Geoffroy: le jeune homme et la mer
Marc-Étienne Mongrain

Figurez-vous un littoral musical. Imaginez le rivage chanté. Dessinez un écopaysage sonore où l’ondée numérique arrose sans embouer le verdoiement analogique. Parachutez-y l’éphèbe alangui, pétard au bec, un œil sur la courbe demoiselle, l’autre embrassant l’horizon. Vous obtiendrez à quelques traits près le tableau que brosse Geoffroy avec Coastline, un album qui s’écoule au bon débit, comme le fleuve côtier au confluent du suave et du saumâtre.

L’appel du large

Sachez d’abord que le jeune - mais bien mûr - auteur-compositeur est parti de loin… pour mieux nous revenir. On a ici affaire à un voyageur né chez qui les parcours initiatique et académique s’entremêlent, et pour qui la rue et l’école sont conciliables. Titulaire d’une maîtrise en «Music Business» de la Berklee College of Music, à Valence, Geoffroy s’est aussi, et surtout, fait la main en faisant la manche. «Je traîne toujours ma guitare avec moi en voyage», nous raconte-t-il. «C’est avec elle que j’ai commencé à me produire devant public, dans les restos et les bars. À vingt ans, j’ai passé un été en Grèce, près d’une plage où les gens se réunissaient tous les soirs pour écouter de la musique. J’ai roulé un set de covers de trois heures pendant trois mois là-bas, puis pour une période de 3 à 4 ans un peu partout ailleurs.»

Virage électronique

Au fil de ses pérégrinations et comme en témoigne un premier EP envoûteur (Soaked in Gold) paru à l’automne 2015, Geoffroy a succombé aux attraits du soul blanc électrocentrique. Guidé par l’esthétique d’un Bon Iver, Chet Faker, SOHN et autres chantres du néo-R&B, il se garde de tomber dans le piège tendu par l’échantillonnage. «Cette musique crée une ambiance particulière, avec des sonorités nouvelles qui permettent de transmettre et provoquer des émotions de manière limpide. Je suis un fan de musique électronique, mais pas tant de son aspect métronomique. Selon moi, c’est l’ajout d’une dose organique qui assure la longévité d’un morceau.»

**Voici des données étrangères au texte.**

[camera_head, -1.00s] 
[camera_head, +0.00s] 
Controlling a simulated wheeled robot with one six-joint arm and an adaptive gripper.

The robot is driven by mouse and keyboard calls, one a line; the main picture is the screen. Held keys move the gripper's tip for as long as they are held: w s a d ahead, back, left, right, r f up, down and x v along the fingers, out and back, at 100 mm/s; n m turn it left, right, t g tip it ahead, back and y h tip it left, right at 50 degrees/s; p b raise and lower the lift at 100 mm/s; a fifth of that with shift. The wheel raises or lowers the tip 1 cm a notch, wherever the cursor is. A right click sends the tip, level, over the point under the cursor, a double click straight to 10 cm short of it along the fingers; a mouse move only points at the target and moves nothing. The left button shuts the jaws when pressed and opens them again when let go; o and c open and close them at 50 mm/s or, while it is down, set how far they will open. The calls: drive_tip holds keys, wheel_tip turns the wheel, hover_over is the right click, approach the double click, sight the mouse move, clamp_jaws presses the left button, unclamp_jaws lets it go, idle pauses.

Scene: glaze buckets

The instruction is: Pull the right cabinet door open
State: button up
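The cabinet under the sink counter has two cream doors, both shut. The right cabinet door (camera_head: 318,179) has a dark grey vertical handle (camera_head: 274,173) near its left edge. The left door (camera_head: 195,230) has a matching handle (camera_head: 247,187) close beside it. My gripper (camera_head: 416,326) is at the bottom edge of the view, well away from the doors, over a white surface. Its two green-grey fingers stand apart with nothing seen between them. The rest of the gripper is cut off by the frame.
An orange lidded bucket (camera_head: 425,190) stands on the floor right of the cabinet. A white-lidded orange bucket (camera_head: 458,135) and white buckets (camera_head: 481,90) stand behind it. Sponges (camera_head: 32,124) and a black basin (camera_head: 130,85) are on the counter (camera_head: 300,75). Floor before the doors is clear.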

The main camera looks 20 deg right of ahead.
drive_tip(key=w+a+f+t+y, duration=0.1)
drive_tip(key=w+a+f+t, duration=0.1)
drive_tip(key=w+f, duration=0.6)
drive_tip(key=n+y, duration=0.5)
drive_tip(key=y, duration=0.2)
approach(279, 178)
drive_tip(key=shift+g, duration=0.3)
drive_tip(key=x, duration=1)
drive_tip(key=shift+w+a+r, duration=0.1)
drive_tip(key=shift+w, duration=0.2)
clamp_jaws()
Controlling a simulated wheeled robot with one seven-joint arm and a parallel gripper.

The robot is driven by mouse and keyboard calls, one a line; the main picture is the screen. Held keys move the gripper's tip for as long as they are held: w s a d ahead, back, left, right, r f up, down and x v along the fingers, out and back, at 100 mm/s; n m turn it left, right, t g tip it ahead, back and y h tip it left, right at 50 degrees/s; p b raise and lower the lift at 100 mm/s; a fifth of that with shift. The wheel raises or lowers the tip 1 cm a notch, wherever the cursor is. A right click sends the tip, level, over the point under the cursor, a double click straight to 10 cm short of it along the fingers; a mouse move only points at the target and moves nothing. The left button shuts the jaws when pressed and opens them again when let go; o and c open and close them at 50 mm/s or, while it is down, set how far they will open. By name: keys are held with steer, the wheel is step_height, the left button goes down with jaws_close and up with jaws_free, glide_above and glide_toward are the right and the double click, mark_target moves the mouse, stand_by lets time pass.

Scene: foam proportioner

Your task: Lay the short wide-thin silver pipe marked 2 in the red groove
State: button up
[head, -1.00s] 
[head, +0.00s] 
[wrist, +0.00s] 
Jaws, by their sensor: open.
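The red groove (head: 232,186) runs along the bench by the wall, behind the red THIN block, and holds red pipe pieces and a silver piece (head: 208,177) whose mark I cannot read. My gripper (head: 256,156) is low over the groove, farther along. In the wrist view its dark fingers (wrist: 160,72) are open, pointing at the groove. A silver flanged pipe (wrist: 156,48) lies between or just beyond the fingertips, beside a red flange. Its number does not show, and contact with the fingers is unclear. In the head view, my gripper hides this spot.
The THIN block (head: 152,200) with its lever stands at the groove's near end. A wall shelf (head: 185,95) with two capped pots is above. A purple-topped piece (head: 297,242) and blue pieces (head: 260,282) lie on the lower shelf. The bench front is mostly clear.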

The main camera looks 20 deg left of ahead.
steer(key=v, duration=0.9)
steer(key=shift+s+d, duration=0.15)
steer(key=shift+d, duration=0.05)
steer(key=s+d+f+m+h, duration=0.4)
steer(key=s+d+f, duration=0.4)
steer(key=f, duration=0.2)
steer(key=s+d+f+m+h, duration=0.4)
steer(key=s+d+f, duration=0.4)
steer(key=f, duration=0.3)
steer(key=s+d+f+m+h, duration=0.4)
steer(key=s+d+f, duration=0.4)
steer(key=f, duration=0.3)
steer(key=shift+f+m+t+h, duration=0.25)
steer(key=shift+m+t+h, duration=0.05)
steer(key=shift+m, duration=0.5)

Un souci qui se transpose sur scène, nous précise-t-il. «Je ne fais pas de DJ set. On est trois sur scène. Je joue et de la guitare et du clavier et je suis accompagné d’un batteur-échantillonneur et d’un bassiste. On essaie autant que possible de tout reproduire en live, même si certains samples sont indispensables.»

À petits pas

Pour bien saisir l’essence de Coastline, il importe aussi de définir le tempérament de son géniteur. Laborieux à ses heures, Geoffroy nous avoue un penchant pour l'oisiveté contemplative. «Je suis assez control-freak en affaires, mais j’ai souvent besoin d’une tape dans le dos, voire d’un coup de pied au derrière pour m’atteler à la tâche. J’aime chiller et voyager, je ne suis pas pressé et je n’ai pas l’ambition de devenir célèbre du jour au lendemain. Je fais les choses à mon rythme. C’est ce qui m’a permis de vivre pleinement ma vingtaine. C’est seulement depuis l’intérêt suscité par mon EP que je m’y suis mis sérieusement. Je suis beaucoup plus discipliné aujourd’hui que par le passé.»

C’est donc naturellement que l’idée de l’album a jailli. «Après le EP, son réalisateur Max Gendron et moi sommes immédiatement retournés en studio pour composer de nouvelles pièces. Rapidement, trois ou quatre squelettes de chanson sont apparus. Et comme je n’avais pas envie de faire paraître un autre EP, j’ai fait appel à Gabriel Gagnon pour coréaliser ce qui allait devenir un LP. C’est lui qui a établi la direction artistique de l’album et réuni tous les morceaux pour en faire un tout cohérent.»

Suivre le littoral

Si vous cherchez le titre phare de l’album, arrêtez-vous à la pièce qui en partage le nom. On découvre dans la chanson «Coastline» la métaphore filée et le cachet sonore qui dictent le tempo et les paroles de l’ensemble des morceaux. «C’est l’ambiance du Nord-Ouest Pacifique, dans la nature sauvage, près de la côte, à l’écart de la société. C’est le décor qui a inspiré les textes, dans une période de remous, à la fin d’une relation amoureuse. C’est l’image de la falaise. Quand on se retrouve à quelques pieds du vide, sur le point d’opérer un changement de vie radical.»

Décidément, au point du jour à l’autre bout du monde comme au couchant de retour chez soi, il fait bon pour le cœur mélancolique de respirer les embruns sur la côte Geoffroy.

Ça risque même de vous inspirer un peu de poésie.

Coastline, Geoffroy, disponible dans les magasins et en version numérique le vendredi 10 mars.